Task details:
Check each line for the word "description" and report how many have it. Give nothing else.

Records for this exercise:
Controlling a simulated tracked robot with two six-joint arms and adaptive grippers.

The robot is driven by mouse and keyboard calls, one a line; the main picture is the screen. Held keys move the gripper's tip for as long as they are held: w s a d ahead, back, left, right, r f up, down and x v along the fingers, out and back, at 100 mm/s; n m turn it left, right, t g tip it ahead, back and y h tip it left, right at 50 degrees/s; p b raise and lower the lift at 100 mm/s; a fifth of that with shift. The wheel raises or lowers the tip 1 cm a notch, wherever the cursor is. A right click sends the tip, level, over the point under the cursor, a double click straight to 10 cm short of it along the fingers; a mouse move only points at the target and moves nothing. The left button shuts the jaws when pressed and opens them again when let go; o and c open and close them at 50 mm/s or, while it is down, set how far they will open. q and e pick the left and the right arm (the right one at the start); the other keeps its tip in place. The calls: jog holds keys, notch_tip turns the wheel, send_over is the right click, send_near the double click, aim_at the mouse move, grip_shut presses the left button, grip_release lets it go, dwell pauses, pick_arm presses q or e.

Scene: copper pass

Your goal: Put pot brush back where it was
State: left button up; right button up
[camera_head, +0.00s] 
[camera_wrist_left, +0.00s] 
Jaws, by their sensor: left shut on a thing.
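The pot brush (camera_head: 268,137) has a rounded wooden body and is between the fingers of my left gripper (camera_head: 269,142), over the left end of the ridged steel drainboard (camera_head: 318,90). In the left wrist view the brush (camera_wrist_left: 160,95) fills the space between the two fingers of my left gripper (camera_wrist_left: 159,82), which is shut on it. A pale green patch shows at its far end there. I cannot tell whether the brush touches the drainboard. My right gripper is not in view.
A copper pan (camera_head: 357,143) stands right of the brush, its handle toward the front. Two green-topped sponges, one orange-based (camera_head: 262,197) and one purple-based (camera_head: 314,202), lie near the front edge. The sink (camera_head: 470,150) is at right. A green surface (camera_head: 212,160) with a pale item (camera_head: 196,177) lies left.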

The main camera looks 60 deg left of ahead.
==
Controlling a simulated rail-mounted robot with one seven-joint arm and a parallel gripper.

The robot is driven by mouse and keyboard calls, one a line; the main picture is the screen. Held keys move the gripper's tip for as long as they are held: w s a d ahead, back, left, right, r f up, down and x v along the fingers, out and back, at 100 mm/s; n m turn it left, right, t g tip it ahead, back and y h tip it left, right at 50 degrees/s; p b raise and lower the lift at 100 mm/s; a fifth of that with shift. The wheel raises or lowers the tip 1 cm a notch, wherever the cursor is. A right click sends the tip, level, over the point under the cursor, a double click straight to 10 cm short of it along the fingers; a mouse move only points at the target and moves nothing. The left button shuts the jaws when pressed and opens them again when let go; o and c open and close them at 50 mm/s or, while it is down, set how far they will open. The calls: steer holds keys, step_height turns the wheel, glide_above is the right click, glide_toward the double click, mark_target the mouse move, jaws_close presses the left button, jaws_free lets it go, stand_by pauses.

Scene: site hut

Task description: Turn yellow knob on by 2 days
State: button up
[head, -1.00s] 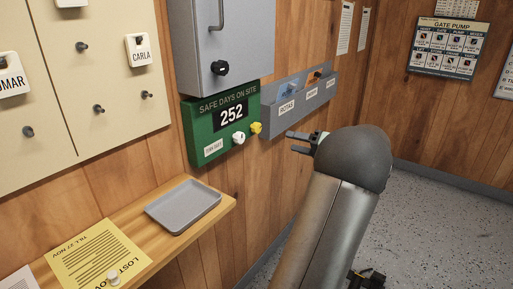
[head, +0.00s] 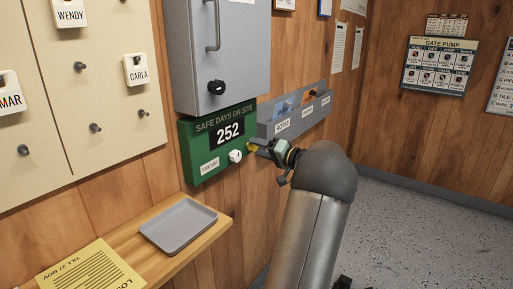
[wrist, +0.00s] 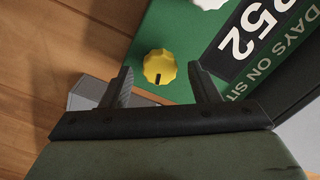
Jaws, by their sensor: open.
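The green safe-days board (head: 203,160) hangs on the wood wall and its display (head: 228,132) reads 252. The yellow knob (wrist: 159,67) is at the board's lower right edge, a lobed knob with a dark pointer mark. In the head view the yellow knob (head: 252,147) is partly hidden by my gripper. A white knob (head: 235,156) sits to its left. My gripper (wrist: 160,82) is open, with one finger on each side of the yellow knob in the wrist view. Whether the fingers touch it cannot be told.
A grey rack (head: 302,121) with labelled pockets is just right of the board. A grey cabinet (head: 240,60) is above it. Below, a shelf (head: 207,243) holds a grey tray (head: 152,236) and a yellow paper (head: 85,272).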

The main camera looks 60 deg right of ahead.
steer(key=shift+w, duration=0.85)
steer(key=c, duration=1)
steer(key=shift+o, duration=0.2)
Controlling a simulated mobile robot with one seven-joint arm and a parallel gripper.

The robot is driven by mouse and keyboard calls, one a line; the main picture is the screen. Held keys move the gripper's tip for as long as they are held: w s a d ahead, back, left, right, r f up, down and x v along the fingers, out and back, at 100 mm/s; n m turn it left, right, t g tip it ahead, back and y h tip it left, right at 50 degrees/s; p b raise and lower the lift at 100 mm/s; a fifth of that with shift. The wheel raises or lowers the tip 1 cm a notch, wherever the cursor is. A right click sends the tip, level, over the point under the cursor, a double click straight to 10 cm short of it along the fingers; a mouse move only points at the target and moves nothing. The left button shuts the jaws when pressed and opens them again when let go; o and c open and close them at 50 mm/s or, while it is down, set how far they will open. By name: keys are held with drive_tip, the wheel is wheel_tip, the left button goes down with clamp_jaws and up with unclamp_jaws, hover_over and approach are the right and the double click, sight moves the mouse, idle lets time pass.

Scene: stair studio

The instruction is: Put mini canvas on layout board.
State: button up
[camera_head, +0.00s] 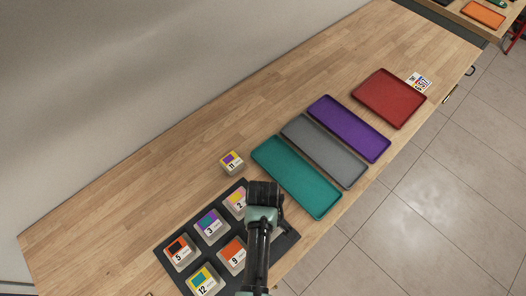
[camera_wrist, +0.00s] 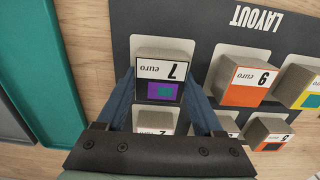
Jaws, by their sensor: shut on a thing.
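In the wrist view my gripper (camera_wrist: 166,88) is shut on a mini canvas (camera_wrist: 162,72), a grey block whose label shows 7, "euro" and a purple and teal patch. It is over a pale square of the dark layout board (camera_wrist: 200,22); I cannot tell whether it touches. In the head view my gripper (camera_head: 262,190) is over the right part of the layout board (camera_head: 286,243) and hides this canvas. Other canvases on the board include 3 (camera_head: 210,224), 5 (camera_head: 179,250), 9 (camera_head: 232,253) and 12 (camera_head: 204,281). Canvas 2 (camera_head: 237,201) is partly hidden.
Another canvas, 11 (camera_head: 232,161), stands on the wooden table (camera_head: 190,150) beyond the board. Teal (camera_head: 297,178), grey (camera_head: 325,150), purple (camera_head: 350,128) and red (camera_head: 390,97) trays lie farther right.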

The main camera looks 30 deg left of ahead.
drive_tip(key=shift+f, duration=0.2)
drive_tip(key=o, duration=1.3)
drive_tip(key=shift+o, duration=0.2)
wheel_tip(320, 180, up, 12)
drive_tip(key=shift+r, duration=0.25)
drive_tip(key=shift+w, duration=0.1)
* * *
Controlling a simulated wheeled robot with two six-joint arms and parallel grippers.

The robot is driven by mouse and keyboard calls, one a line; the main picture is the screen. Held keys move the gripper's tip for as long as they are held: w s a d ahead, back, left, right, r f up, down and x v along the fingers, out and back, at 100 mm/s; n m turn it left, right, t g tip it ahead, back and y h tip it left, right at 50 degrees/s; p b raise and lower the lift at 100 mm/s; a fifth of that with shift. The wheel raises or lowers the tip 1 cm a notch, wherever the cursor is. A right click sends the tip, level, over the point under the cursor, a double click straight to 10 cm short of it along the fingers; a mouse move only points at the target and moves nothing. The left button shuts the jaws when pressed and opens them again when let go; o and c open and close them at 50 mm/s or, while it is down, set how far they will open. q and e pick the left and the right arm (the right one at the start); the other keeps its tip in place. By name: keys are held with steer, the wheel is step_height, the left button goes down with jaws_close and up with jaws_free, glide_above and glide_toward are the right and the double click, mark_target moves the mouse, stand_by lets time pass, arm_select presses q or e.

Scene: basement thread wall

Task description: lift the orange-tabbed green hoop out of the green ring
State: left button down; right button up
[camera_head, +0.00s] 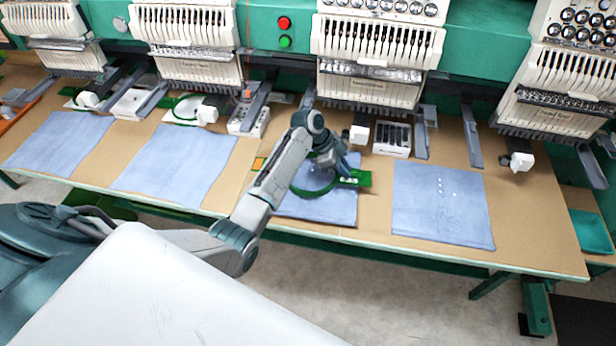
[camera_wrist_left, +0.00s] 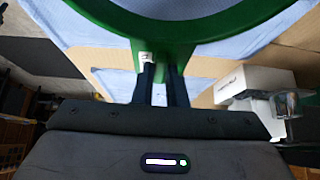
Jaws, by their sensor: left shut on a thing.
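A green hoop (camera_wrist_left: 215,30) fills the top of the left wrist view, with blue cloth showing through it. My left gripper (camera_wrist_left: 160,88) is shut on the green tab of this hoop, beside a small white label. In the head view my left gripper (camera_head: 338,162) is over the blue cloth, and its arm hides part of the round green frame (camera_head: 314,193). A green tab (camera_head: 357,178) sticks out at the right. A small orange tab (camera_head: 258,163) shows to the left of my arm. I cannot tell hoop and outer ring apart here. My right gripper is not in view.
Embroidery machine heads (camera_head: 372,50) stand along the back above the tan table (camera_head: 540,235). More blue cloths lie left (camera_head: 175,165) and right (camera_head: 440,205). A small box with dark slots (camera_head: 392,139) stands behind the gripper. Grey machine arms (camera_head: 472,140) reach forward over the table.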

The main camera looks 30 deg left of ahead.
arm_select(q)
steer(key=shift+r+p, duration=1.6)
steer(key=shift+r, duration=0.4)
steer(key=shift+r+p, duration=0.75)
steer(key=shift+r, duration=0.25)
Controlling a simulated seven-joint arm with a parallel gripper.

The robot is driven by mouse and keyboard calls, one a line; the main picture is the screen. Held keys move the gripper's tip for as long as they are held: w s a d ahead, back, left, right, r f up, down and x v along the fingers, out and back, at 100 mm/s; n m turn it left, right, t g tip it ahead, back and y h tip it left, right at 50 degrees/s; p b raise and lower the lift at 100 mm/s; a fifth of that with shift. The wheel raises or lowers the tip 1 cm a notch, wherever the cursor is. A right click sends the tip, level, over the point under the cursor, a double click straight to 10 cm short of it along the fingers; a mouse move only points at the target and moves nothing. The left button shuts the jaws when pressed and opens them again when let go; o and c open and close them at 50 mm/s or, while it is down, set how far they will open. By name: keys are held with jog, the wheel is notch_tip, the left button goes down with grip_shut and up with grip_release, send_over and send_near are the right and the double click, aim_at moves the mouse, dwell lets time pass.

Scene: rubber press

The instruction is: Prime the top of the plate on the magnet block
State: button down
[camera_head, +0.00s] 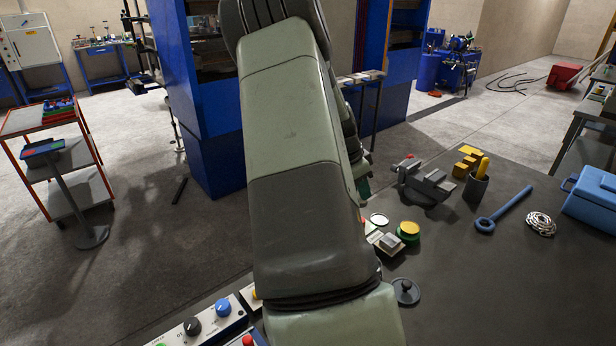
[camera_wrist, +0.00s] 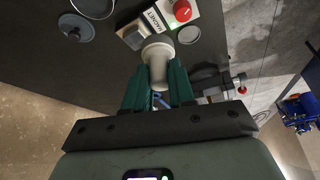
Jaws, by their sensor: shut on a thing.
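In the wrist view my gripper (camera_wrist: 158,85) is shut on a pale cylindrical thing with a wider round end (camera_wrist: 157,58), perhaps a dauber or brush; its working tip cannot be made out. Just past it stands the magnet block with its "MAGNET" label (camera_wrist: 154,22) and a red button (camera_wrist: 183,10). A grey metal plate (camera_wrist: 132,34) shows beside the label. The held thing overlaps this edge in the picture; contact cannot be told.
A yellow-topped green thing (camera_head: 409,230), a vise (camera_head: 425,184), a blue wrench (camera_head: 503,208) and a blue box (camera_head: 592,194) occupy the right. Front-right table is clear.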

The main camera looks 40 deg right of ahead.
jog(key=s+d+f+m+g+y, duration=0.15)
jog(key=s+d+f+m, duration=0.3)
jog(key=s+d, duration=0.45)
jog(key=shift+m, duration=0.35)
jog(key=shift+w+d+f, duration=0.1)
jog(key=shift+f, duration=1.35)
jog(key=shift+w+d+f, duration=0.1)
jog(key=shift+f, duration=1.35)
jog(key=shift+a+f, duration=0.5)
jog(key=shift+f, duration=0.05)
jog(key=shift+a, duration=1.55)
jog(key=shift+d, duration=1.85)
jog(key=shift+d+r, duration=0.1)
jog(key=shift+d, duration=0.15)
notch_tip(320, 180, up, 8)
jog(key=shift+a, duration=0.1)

In response:
2